### INFORMATION SHOWN
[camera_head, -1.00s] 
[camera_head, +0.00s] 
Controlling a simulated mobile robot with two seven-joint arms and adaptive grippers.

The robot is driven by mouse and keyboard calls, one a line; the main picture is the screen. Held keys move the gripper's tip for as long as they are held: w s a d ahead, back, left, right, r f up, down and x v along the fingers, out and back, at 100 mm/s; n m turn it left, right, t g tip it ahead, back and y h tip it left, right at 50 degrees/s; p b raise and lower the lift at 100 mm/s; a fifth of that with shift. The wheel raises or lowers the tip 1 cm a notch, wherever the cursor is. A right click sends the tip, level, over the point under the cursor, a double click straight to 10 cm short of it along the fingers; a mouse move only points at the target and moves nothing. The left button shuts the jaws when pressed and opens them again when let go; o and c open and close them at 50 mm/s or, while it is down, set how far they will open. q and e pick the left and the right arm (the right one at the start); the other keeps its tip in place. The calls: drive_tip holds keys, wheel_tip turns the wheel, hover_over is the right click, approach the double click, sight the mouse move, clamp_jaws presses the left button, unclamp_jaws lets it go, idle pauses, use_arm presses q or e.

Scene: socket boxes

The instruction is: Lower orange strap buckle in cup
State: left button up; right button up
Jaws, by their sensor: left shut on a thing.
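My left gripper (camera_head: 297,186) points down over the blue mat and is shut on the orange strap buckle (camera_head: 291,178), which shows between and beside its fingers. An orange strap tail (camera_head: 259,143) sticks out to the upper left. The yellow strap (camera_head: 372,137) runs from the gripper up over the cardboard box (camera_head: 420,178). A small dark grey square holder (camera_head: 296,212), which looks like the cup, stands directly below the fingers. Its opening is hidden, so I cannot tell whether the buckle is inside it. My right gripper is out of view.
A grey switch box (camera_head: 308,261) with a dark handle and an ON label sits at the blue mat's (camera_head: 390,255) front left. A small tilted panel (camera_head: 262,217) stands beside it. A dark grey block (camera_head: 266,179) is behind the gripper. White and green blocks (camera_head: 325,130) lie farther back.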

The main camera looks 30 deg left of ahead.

==

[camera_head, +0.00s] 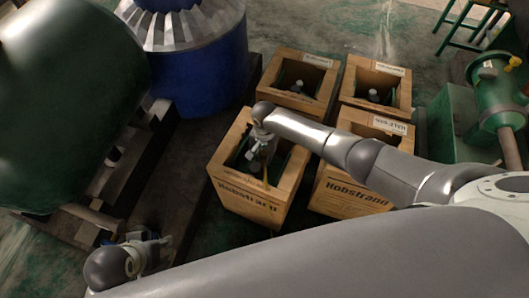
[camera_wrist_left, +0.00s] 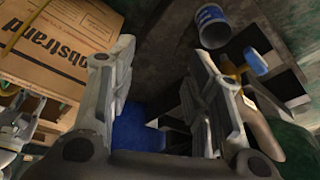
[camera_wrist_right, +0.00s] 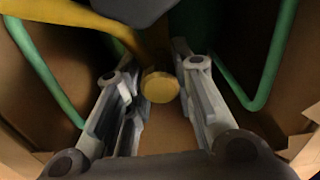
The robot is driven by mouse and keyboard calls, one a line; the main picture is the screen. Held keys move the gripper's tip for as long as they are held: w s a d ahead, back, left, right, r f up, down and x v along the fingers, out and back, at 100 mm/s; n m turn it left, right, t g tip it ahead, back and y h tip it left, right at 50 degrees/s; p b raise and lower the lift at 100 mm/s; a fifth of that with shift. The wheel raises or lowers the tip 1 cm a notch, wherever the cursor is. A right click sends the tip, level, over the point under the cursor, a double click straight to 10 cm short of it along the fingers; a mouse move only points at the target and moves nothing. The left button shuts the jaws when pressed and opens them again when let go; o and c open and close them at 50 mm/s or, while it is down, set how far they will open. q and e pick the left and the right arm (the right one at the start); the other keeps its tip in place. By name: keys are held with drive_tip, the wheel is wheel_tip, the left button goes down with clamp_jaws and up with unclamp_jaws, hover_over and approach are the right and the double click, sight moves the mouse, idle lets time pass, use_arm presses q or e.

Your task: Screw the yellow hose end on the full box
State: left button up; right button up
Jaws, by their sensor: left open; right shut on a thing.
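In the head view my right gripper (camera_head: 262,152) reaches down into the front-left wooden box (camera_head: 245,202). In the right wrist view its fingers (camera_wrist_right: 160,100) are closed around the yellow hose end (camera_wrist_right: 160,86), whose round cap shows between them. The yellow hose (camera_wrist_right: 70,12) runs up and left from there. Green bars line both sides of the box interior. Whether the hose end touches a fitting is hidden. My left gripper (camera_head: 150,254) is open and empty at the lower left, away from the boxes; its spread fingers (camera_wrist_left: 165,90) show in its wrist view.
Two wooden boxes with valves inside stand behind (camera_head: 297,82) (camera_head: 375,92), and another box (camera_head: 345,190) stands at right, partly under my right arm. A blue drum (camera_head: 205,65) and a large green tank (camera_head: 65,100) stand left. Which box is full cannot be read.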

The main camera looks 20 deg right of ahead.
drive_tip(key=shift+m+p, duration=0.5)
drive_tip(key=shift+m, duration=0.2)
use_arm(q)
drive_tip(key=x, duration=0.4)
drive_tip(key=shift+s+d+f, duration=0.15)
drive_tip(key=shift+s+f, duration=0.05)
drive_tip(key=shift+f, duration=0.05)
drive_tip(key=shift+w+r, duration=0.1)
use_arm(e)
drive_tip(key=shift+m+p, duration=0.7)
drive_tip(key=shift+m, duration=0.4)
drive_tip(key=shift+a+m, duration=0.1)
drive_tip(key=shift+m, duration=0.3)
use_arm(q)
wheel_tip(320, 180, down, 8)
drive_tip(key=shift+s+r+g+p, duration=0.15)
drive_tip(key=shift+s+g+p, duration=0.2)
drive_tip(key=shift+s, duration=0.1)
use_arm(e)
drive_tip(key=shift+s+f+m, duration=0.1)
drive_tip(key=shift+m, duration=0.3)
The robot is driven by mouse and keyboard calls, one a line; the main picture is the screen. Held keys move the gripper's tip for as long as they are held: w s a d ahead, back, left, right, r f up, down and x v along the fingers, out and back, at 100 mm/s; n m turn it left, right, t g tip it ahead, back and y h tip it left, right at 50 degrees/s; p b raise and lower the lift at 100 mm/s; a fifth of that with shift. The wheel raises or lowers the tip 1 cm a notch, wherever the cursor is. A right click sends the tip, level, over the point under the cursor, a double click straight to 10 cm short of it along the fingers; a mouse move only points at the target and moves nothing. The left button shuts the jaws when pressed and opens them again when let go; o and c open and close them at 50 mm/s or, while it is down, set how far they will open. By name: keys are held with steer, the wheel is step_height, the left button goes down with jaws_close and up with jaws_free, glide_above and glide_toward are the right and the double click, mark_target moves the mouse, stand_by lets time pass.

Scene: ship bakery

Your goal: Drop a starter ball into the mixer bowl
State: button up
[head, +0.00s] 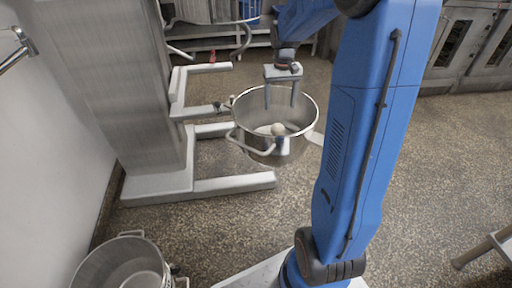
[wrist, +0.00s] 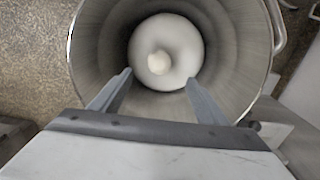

### SET TASK
Your task is to extract exactly the lines starting at the line with "[camera_head, -1.00s]" and ending at the line with "Controlling a simulated", including both ends, and no other lines.

### TASK RESPONSE
[camera_head, -1.00s] 
[camera_head, +0.00s] 
Controlling a simulated mobile robot with two seven-joint arms and adaptive grippers.

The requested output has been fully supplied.